Middlebrook and Sheik found that predicting a billboard hit based on features of a song's audio is, in fact, possible. In their future research, the researchers plan to investigate other factors that might contribute to song success, such as social media presence, artist experience, and label influence.
"We can imagine a world where record labels who are constantly seeking new talent are inundated with mix-tapes and demos from the "next hot artists,"" Sheik said. "People only have so much time to listen to music with human ears, so "artificial ears," such as our algorithms, can enable record labels to train a model for the type of sound they seek and greatly reduce the number of songs they themselves have to consider."
Classifiers like the ones developed by Middlebrook and Sheik could ultimately help record labels to decide what songs to invest in. Although the idea of using machine learning to skim through demos might be of interest for the music industry, Sheik warns that it could also have undesired consequences.

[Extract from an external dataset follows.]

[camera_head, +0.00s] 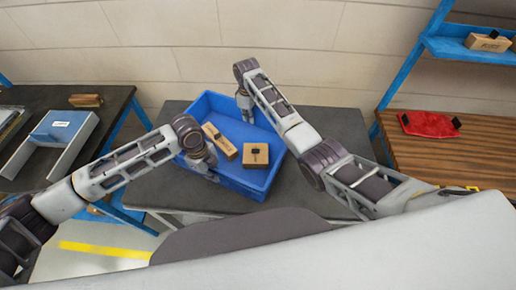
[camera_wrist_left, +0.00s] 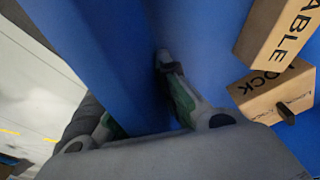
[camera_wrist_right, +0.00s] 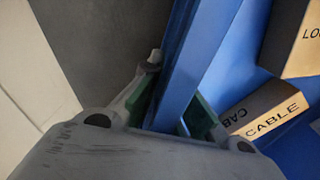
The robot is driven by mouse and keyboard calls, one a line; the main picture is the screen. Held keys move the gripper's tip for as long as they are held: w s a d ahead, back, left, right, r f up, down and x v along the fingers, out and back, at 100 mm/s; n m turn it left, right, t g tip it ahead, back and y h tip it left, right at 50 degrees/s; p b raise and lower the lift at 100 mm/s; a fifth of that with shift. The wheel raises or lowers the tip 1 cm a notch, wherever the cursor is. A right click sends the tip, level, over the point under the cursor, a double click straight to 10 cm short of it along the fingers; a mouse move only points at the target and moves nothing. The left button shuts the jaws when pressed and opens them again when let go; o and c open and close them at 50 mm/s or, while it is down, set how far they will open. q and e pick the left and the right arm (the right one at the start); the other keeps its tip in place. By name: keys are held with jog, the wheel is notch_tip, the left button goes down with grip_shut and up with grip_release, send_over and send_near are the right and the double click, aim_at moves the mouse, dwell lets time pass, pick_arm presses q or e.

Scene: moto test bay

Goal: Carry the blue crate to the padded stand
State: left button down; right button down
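The blue crate (camera_head: 262,180) stands upright on a dark table, with two labelled cardboard-coloured boxes inside. My left gripper (camera_head: 203,160) is at the crate's left wall; in the left wrist view its fingers (camera_wrist_left: 148,112) are apart, on either side of the blue wall (camera_wrist_left: 110,60). My right gripper (camera_head: 244,106) is at the far wall; in the right wrist view its fingers (camera_wrist_right: 172,112) straddle the rim (camera_wrist_right: 190,55) with spread green pads. Neither appears clamped. I cannot clearly identify the padded stand.
The boxes (camera_head: 220,142) (camera_head: 255,155) read CABLE and LOCK in the wrist views. A wooden bench (camera_head: 470,155) at right holds a red item (camera_head: 430,124) beneath a blue shelf (camera_head: 470,52).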

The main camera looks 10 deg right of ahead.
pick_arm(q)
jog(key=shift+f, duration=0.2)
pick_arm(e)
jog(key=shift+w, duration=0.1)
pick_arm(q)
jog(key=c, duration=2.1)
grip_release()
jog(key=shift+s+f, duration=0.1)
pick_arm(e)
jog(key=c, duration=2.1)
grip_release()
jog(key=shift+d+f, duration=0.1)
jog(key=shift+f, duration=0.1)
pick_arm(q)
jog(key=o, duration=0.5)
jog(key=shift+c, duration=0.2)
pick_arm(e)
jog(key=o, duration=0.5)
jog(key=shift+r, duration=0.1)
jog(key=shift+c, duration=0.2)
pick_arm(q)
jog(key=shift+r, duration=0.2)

"While this may be an expedient future, the prospect of a proverbial "chopping block" that artists have to measure up to has the potential to become an echo chamber, or a situation where new music must sound like old music in order to be released on the radio," Sheik said. "Content creators on platforms such as YouTube, which also uses algorithms to decide which videos are shown to the masses, have decried the pitfalls of forcing artists to work for a machine."
According to Sheik, if companies and producers start using algorithms to make artistic decisions, these models should be designed in a way that does not stunt the progress of art. The architectures developed by the two researchers at USF, however, are not yet able to achieve this.
"Novelty bias and other unorthodox features will have to be introduced and invented in order for music as a whole to not approach a cultural singularity at the hands of expedience," Sheik concluded.